Tylko dlaczego tyle chmur na niebie się wlecze, i woda na ziemi gdzieniegdzie prawie po kostki... Upalnie i cieplutko, milutko, to prawda. Ale gdzie podziało się słonko? Niespodziewanie w autobusie, który wiózł nas w kierunku bajkowego wybrzeża pada pytanie: "- Co Wy tu robicie o tej porze roku? Czy nikt Wam nie powiedział, że teraz jest pora deszczowa i prawie codziennie pada i pada i pada... i końca nie widać? Drogi zalane, na polach woda stoi, a w przydrożnych kanałach czyhają krokodyle..." Zatem - co my tu robimy? Miny nam zrzedły, lęku dreszcze przeszyły ciało, nastała chwila milczenia... I wnet uśmiech na twarzy kierowcy, "- Spokojnie, będzie dobrze. Na Whitisunday inaczej być nie może!" Lekka radość połączona z niepewnością, ale jedziemy dalej, a po drodze kangury witają nas z oddali. Jedziemy przed siebie, a za nami zostaje zachodzące słońce.

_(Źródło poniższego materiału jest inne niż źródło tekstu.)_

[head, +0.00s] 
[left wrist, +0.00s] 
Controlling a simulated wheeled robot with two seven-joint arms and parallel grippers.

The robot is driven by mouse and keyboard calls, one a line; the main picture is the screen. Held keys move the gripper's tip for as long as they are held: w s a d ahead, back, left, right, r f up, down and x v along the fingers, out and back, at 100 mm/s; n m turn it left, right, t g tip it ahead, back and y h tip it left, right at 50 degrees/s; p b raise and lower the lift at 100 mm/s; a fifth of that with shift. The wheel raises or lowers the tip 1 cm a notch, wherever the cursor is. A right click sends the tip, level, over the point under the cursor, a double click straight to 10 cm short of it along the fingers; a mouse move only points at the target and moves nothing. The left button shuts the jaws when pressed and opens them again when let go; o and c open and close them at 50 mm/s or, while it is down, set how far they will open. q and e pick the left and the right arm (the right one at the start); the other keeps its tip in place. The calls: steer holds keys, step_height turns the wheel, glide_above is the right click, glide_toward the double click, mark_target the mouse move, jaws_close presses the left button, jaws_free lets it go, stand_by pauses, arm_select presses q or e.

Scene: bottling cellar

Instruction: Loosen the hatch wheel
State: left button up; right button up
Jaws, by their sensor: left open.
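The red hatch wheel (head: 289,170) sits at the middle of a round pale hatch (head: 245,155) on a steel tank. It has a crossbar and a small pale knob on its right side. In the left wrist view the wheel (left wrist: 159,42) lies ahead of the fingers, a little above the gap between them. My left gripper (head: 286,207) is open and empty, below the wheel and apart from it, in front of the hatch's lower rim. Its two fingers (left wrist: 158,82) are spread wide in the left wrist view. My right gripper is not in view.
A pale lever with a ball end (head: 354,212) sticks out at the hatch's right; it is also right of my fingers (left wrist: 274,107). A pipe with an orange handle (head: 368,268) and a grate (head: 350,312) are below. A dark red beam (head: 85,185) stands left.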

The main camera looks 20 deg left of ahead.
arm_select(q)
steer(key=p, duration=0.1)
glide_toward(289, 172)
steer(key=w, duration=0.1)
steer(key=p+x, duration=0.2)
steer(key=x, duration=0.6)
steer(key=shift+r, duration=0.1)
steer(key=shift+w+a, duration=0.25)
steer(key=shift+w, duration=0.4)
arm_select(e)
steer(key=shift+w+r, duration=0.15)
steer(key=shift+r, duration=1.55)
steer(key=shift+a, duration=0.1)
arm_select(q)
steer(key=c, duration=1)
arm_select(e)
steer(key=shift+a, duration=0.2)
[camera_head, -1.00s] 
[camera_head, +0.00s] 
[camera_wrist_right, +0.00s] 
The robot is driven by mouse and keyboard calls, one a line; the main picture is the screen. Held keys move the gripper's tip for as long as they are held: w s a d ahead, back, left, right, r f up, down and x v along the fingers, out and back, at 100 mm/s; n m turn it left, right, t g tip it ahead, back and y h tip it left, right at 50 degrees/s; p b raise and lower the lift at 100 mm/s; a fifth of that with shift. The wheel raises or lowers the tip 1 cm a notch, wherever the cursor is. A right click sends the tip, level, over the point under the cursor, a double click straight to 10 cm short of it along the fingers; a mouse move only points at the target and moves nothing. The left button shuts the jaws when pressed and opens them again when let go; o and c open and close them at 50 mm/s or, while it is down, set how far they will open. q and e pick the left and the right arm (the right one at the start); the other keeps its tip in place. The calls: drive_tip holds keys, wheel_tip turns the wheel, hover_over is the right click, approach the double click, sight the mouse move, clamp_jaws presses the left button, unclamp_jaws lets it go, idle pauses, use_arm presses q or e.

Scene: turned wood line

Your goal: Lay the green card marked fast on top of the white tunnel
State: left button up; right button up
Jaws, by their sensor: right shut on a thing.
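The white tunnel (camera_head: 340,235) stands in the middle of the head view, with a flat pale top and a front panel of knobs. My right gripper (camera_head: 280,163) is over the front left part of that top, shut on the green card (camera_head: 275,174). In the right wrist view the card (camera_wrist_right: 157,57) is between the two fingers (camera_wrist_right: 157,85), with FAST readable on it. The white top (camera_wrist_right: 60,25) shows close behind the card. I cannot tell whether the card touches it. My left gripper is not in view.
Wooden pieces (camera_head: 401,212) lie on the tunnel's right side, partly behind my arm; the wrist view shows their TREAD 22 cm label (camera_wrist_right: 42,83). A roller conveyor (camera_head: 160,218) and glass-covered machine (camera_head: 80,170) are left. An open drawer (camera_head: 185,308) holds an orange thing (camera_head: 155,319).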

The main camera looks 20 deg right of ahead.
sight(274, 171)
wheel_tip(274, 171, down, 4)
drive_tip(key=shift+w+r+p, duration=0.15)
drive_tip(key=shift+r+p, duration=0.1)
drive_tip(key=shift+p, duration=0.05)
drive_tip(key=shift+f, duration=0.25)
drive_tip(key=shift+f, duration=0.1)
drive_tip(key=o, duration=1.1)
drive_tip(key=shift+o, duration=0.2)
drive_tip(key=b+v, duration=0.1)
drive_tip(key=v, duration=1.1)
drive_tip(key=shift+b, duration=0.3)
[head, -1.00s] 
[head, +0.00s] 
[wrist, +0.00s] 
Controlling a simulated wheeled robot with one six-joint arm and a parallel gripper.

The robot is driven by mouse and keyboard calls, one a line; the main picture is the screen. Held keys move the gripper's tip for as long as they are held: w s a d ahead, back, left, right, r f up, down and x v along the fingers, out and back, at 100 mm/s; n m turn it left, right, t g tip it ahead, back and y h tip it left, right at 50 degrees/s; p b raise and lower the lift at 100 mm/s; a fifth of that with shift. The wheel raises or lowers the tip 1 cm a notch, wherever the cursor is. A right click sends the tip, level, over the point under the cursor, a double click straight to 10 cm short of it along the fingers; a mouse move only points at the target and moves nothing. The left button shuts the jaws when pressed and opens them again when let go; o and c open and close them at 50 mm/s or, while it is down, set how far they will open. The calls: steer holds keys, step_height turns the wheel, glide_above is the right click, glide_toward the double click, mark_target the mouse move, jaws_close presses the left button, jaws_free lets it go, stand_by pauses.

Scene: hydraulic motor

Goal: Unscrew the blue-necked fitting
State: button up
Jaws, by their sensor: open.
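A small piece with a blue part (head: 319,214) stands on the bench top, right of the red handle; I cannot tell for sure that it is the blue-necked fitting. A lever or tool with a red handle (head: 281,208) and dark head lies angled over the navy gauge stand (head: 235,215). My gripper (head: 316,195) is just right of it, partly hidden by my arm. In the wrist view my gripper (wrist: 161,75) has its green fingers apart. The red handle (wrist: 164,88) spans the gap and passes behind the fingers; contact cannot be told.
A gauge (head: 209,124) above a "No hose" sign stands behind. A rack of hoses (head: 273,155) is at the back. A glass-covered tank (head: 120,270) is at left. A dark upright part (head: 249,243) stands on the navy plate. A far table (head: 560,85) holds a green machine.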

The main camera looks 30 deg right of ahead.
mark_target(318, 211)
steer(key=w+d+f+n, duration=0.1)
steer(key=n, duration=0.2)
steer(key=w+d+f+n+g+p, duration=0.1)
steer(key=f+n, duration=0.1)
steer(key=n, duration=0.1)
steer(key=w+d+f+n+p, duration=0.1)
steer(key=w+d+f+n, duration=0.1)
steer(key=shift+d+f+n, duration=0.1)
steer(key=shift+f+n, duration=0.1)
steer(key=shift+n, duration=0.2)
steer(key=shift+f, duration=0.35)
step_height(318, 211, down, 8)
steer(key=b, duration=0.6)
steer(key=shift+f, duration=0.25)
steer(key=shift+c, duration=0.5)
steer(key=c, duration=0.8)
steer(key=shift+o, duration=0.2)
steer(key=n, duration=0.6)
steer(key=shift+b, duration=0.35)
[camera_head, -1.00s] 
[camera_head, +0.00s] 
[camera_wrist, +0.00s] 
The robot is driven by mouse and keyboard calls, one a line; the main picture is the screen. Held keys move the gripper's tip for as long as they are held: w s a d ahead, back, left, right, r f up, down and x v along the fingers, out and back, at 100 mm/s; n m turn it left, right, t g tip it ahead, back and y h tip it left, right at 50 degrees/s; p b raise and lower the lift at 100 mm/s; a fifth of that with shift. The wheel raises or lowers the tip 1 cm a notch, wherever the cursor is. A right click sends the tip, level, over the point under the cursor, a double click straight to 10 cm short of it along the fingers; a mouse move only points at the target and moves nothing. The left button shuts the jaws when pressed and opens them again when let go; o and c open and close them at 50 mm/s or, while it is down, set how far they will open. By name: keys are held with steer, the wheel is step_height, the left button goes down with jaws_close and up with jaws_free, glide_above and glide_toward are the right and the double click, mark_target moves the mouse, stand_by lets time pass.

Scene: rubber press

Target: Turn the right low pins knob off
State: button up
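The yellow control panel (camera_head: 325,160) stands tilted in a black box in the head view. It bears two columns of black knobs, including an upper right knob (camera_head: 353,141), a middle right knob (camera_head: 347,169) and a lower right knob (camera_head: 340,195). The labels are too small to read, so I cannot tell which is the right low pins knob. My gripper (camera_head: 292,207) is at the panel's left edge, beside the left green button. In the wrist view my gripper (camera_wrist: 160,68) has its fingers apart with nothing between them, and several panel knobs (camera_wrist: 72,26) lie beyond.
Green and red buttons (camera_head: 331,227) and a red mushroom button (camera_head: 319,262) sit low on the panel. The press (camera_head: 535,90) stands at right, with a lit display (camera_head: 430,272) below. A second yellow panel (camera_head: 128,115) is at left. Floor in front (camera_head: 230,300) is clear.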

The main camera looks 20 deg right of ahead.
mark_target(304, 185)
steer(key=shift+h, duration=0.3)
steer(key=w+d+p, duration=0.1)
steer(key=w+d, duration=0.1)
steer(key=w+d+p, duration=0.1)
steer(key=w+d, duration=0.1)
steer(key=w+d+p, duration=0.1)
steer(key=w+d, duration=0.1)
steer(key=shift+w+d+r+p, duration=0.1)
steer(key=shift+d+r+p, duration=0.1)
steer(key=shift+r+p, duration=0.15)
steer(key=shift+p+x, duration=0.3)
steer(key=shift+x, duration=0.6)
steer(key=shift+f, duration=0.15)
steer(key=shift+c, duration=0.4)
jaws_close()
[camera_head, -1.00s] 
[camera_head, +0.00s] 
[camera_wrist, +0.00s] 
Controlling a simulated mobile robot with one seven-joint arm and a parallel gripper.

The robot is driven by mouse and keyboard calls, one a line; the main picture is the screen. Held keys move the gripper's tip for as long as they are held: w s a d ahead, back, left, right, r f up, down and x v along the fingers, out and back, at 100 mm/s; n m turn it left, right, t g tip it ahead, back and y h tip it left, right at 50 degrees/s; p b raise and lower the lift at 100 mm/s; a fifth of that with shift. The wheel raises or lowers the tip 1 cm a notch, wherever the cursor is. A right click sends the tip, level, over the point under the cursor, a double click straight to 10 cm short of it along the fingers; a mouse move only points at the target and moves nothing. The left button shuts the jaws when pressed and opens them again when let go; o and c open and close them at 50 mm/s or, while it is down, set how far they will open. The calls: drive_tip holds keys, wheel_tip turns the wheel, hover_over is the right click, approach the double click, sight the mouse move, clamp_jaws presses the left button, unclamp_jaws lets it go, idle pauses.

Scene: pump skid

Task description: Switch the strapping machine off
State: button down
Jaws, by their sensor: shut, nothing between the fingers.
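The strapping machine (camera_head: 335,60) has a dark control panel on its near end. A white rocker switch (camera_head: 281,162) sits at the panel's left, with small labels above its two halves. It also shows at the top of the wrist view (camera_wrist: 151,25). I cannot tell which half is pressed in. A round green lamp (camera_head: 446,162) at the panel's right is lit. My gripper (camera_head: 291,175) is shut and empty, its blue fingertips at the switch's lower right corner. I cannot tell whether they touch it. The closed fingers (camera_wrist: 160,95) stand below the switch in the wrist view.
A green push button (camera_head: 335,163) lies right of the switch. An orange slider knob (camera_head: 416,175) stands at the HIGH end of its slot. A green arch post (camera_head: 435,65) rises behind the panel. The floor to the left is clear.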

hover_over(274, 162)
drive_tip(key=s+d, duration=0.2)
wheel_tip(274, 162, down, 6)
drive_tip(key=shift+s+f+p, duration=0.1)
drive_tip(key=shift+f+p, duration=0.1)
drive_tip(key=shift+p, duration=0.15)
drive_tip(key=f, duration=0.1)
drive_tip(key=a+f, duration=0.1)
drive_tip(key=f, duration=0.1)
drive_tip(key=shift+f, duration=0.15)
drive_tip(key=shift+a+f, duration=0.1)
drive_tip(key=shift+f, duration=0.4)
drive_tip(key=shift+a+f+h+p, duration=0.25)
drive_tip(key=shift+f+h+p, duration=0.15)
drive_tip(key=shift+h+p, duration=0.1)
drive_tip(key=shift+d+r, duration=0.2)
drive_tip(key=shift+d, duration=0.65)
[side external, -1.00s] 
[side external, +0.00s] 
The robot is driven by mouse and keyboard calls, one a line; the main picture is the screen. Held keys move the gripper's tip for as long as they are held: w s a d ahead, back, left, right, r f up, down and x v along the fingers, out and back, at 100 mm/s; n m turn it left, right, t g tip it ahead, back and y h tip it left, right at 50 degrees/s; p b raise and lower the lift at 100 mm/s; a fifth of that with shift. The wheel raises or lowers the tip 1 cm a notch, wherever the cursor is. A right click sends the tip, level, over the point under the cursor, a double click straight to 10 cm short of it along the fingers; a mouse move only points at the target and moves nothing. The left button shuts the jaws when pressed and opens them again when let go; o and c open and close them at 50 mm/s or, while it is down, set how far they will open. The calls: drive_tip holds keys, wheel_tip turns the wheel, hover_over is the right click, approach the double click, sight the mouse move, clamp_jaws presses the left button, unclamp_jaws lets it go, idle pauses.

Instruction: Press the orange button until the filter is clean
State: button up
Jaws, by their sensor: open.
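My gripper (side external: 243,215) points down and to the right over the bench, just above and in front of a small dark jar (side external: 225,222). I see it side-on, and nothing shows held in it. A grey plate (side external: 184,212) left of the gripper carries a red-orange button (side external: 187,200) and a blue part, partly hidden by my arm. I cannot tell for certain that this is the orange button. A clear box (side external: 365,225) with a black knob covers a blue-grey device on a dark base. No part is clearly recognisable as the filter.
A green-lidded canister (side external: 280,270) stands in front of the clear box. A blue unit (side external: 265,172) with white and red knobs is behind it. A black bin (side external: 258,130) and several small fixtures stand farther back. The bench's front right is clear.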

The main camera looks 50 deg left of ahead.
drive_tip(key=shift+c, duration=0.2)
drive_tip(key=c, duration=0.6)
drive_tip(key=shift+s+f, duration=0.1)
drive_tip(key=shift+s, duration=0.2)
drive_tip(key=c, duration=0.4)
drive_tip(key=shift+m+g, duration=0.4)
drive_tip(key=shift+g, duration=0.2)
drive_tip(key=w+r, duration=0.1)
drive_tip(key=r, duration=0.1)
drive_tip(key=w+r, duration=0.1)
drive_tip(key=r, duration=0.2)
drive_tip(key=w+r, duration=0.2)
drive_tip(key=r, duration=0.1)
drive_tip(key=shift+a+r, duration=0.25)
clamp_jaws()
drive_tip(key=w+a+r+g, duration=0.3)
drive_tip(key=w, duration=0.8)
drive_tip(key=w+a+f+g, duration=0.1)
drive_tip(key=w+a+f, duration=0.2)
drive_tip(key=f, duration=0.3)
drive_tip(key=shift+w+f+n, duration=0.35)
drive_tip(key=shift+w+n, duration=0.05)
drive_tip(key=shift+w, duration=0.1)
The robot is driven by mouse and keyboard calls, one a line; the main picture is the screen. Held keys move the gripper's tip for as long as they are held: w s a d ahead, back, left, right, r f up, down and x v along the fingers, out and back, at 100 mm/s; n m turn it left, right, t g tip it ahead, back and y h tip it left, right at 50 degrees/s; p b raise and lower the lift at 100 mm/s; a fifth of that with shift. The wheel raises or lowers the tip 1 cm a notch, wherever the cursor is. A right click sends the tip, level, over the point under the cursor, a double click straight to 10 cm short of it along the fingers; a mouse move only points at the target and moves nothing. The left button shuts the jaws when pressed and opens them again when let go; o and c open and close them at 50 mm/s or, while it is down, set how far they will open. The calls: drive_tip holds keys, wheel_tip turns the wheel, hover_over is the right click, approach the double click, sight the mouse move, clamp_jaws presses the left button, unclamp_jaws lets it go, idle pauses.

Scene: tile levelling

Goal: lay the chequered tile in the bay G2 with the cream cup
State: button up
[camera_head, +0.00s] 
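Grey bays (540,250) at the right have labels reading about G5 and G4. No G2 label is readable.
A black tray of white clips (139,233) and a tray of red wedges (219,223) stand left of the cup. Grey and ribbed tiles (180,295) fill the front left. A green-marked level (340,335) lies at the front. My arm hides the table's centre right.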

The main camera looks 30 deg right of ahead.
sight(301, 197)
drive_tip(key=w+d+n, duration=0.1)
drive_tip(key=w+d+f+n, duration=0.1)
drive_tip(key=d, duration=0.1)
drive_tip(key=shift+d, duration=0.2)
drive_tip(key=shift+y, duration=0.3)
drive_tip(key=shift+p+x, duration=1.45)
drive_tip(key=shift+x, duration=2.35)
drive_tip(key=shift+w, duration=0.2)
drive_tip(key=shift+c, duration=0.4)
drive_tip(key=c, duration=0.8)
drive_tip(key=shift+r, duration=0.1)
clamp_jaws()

Rafa żyje własnym życiem. Niczym wielki organizm złożony z maleńkich cząstek, oddycha, porusza się, wraz z morzem faluje, żywi się tym, co blisko podpłynie, drga, pulsuje, jak serce bez końca w swoim tempie bije. Ukrywa swe skarby w ciemnościach podwodnych, im głębiej tym piękniej, tym bardziej tajemnie. Korale wielobarwne, z dziurkami, wypustkami, powyginane, poskręcane, pofałdowane i chropowate. Aż chciałoby się dotknąć, poczuć pod opuszkami palców.

Wiele ciekawych historii podczas drogi opowiadał nasz kierowca. Ale nie sposób niestety ich wszystkich spamiętać. Było kilka słów o hodowanej tutaj trzcinie cukrowej i o tym, jak spalane odpady sprzedaje się do Arabii Saudyjskiej za grube pieniądze, o polach kawy, o iście australijskim aromacie, o krokodylach w przydrożnych rzeczkach, o powodziach, które powodują paraliż całej okolicy, odcięcie miasteczek od świata, zamknięcie lotniska, zalanych na ponad kilka metrów drogach (tak bywa właśnie w lutym... :P). I o tym, które wyspy najlepiej odwiedzić, gdzie przyrządzają najlepiej kangury na obiad, o meduzach, które potrafią na poważnie poparzyć, itd. Dużo interesujących i przydatnych historyjek, dzięki którym godzina drogi upłynęła niczym mrugniecie oka. Dotarliśmy do Airlie Beach. Przed nami upalna, gwieździsta noc, a jutro z rana podróż do krainy skarbów.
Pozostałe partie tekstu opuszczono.